(Source data)
______

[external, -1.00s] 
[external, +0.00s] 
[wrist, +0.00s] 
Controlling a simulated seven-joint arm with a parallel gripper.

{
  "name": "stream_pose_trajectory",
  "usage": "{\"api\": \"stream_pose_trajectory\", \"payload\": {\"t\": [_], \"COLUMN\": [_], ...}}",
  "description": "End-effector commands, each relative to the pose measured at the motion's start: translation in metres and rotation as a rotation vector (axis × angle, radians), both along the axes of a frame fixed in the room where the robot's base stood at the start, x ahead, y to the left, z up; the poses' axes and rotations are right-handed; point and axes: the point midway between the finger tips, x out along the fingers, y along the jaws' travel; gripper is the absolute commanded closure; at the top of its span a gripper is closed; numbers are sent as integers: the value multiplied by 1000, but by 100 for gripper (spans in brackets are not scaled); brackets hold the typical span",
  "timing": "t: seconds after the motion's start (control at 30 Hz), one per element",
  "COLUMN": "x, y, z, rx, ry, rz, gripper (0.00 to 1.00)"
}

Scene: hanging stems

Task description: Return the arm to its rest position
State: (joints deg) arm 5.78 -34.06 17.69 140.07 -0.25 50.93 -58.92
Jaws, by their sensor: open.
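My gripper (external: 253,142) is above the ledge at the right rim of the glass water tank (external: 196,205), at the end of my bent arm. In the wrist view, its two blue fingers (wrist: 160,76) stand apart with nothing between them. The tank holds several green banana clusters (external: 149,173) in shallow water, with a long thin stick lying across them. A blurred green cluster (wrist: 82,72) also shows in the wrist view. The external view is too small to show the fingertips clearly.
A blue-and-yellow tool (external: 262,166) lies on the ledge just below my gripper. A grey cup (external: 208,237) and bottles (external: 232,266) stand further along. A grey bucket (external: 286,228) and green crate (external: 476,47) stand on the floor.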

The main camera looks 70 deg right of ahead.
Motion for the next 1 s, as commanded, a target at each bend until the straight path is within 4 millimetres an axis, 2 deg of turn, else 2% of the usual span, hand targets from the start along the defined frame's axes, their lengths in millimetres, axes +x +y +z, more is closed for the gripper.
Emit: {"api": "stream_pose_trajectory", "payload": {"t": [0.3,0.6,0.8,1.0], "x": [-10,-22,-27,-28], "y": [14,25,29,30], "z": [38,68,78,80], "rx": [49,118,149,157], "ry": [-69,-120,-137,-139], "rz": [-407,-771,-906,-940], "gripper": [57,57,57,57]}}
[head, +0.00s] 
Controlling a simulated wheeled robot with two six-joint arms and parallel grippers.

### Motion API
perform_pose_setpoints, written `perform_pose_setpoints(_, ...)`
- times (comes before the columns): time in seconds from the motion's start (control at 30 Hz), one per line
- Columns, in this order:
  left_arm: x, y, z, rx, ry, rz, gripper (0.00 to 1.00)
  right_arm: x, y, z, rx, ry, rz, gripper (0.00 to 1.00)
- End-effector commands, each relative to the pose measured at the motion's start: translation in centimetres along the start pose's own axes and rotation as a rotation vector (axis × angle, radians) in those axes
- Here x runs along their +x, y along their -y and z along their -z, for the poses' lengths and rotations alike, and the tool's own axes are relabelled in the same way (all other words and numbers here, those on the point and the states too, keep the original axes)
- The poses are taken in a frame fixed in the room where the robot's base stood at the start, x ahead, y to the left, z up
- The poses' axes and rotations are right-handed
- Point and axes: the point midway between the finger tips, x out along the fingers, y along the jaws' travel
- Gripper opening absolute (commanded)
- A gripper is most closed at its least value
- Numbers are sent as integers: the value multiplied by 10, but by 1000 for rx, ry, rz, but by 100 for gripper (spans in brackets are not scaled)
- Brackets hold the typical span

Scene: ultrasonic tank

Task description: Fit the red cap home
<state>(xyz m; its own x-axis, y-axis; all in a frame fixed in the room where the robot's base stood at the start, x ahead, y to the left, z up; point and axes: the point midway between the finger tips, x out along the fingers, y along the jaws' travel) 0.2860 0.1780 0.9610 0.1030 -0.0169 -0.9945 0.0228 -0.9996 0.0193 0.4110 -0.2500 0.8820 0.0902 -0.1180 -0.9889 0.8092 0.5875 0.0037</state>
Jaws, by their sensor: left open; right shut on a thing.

______

_Task instructions:_ Identify each line holding the string "Scene", and copy it out.

_Output for this task:_
Scene: hanging stems
Scene: ultrasonic tank

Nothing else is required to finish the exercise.